To do:
Scan the entries below for the word "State". Copy each line that has it.
>>>>>
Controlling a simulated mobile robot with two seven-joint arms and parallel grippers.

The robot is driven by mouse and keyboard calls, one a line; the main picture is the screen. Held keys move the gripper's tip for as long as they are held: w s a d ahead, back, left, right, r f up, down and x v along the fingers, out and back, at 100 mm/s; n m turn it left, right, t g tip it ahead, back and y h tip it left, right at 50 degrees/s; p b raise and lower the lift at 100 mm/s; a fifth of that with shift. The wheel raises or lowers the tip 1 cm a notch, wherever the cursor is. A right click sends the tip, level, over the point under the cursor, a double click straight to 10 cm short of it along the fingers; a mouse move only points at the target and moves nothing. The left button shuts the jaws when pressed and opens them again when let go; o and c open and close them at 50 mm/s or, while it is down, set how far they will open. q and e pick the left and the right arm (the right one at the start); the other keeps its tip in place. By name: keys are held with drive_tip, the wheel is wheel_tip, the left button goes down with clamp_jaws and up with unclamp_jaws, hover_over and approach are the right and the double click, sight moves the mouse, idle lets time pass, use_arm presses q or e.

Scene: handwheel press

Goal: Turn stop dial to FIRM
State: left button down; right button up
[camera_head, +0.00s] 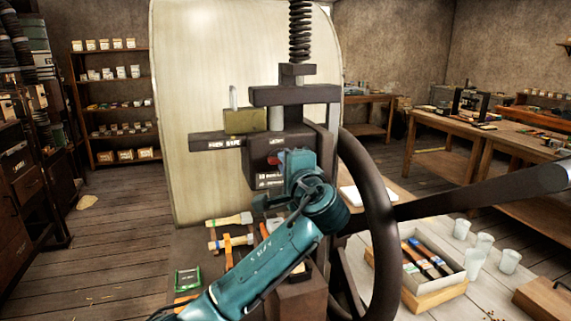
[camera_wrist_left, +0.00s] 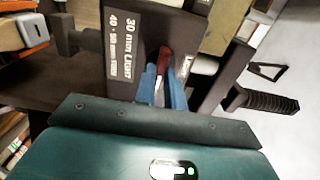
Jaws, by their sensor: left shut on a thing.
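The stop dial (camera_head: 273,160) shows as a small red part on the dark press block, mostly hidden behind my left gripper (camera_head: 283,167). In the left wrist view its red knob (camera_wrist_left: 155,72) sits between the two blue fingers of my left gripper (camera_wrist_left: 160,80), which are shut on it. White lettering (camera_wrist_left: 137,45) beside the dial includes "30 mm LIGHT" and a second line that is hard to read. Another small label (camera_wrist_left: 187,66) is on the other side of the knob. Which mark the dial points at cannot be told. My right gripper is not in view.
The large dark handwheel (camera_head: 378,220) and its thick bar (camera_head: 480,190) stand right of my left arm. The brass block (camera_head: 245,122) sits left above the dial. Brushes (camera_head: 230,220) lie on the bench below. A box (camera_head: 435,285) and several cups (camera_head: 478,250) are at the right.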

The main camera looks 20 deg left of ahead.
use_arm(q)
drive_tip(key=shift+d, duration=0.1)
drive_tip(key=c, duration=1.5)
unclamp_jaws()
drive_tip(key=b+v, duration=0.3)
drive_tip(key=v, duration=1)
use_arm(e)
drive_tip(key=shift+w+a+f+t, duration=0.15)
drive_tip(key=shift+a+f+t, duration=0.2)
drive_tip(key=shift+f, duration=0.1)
<<<<<
>>>>>
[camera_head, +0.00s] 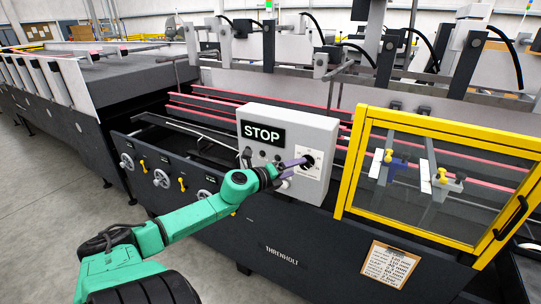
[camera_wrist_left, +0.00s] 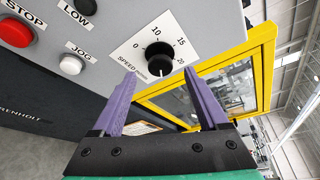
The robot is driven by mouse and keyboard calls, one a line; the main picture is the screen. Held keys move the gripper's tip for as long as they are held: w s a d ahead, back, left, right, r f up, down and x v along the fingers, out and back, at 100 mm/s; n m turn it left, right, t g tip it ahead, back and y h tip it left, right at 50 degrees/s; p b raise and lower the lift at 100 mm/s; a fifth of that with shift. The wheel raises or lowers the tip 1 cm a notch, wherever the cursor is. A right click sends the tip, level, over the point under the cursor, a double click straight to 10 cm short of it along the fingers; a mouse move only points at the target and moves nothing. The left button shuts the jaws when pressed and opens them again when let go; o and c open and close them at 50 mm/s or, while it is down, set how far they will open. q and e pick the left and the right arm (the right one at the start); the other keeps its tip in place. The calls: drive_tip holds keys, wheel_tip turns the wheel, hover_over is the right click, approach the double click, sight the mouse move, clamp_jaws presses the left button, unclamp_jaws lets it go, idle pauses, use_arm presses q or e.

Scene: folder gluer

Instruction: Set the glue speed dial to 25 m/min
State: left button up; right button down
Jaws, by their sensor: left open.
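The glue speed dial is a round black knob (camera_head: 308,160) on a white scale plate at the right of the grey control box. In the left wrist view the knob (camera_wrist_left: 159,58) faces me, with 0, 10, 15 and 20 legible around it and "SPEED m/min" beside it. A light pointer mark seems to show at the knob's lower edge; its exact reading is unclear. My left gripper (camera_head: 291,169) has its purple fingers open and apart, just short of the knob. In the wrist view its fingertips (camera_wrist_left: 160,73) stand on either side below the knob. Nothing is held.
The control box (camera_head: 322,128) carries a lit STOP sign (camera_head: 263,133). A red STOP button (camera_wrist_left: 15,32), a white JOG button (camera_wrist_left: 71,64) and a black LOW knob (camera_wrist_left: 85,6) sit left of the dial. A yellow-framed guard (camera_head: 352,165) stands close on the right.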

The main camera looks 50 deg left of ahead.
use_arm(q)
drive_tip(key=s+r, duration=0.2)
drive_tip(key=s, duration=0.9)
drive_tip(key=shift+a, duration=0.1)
<<<<<
>>>>>
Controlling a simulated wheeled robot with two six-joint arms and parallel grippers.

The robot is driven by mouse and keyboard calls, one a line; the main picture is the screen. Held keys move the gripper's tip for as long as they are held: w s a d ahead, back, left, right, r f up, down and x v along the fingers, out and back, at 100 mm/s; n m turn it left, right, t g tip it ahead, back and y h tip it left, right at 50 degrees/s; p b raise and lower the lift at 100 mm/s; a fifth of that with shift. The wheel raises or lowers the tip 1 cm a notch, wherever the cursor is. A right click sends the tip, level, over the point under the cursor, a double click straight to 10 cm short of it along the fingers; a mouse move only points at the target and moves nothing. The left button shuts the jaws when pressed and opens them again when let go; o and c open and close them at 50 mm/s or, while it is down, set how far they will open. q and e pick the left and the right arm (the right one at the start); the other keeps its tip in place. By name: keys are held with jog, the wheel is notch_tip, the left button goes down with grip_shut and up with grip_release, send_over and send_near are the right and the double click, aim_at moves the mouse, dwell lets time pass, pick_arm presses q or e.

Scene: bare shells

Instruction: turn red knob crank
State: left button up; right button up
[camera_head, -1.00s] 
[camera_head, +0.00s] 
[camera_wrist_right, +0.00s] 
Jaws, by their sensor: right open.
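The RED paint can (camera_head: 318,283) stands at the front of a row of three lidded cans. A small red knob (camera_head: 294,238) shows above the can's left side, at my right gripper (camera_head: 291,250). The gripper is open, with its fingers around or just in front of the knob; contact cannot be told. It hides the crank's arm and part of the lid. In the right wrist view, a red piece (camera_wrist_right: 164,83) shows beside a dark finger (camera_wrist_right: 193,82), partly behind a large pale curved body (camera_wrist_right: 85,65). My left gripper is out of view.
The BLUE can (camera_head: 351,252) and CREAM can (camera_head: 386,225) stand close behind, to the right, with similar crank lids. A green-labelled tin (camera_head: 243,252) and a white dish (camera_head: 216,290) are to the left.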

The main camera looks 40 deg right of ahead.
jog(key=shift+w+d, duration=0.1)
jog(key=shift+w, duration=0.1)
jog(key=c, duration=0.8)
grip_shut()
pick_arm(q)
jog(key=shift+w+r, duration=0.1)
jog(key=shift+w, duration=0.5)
<<<<<
Complete response:
State: left button down; right button up
State: left button up; right button down
State: left button up; right button up

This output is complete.